* What you should do
Write out the entire listing below exactly as it appears, minus any pictures.

* Data section
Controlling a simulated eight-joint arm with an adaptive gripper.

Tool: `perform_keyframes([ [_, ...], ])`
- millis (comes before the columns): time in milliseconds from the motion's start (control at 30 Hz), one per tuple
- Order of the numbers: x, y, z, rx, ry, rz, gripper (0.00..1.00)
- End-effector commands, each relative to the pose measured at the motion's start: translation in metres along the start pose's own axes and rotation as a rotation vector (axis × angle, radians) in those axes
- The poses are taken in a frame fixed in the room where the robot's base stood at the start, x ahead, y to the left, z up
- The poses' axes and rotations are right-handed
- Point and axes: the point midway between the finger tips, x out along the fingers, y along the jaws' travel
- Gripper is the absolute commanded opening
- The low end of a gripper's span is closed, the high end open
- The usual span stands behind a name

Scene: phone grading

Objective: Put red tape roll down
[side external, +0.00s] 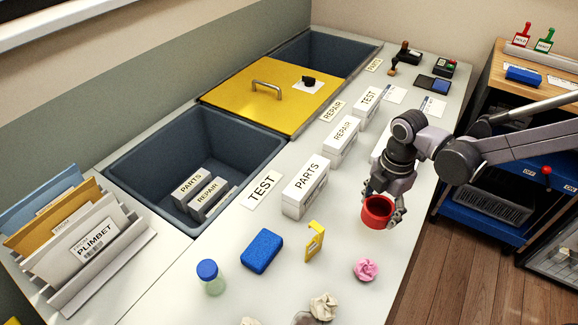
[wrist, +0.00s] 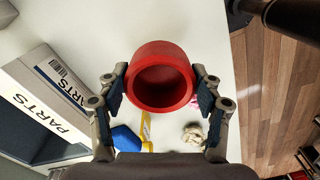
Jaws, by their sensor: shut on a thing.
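The red tape roll (side external: 377,212) is held in my gripper (side external: 382,206) over the right part of the white counter (side external: 345,285). In the wrist view the red tape roll (wrist: 162,76) sits between the two fingers of my gripper (wrist: 162,88), with both finger pads against its sides. Its open centre faces the wrist camera. In the side view the roll appears a little above the counter, behind the pink crumpled paper. The exact gap beneath it cannot be told.
A white PARTS box (side external: 305,187) stands left of my gripper. Nearby lie pink crumpled paper (side external: 366,269), a yellow item (side external: 314,241), a blue sponge (side external: 262,251) and a blue-capped jar (side external: 210,277). A sunken dark bin (side external: 255,150) is farther left. The counter's right edge is close.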

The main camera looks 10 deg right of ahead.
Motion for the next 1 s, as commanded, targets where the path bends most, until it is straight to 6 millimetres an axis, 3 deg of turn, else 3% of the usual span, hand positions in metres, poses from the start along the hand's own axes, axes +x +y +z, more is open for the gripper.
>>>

* Output below
Controlling a simulated eight-joint arm with an adaptive gripper.

Tool: `perform_keyframes([ [_, ...], ])`
- millis (comes before the columns): time in milliseconds from the motion's start (control at 30 Hz), one per tuple
- Order of the numbers: x, y, z, rx, ry, rz, gripper (0.00..1.00)
- End-effector commands, each relative to the pose measured at the motion's start: translation in metres along the start pose's own axes and rotation as a rotation vector (axis × angle, radians) in those axes
- The poses are taken in a frame fixed in the room where the robot's base stood at the start, x ahead, y to the left, z up
- The poses' axes and rotations are right-handed
- Point and axes: the point midway between the finger tips, x out along the fingers, y along the jaws' travel
- Gripper is the absolute commanded opening
- The low end of a gripper's span is closed, the high end open
- The usual span stands behind a name

Scene: phone grading

Objective: Put red tape roll down
[side external, +0.00s] 
[wrist, +0.00s] 
Jaws, by their sensor: shut on a thing.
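The red tape roll (side external: 377,212) is held in my gripper (side external: 382,206) over the right part of the white counter (side external: 345,285). In the wrist view the red tape roll (wrist: 162,76) sits between the two fingers of my gripper (wrist: 162,88), with both finger pads against its sides. Its open centre faces the wrist camera. In the side view the roll appears a little above the counter, behind the pink crumpled paper. The exact gap beneath it cannot be told.
A white PARTS box (side external: 305,187) stands left of my gripper. Nearby lie pink crumpled paper (side external: 366,269), a yellow item (side external: 314,241), a blue sponge (side external: 262,251) and a blue-capped jar (side external: 210,277). A sunken dark bin (side external: 255,150) is farther left. The counter's right edge is close.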

The main camera looks 10 deg right of ahead.
Motion for the next 1 s, as commanded, targets where the path bends most, until it is straight to 6 millimetres an axis, 3 deg of turn, else 3% of the usual span, hand positions in metres, poses from the start along the hand's own axes, axes +x +y +z, more is open for the gripper.
>>>

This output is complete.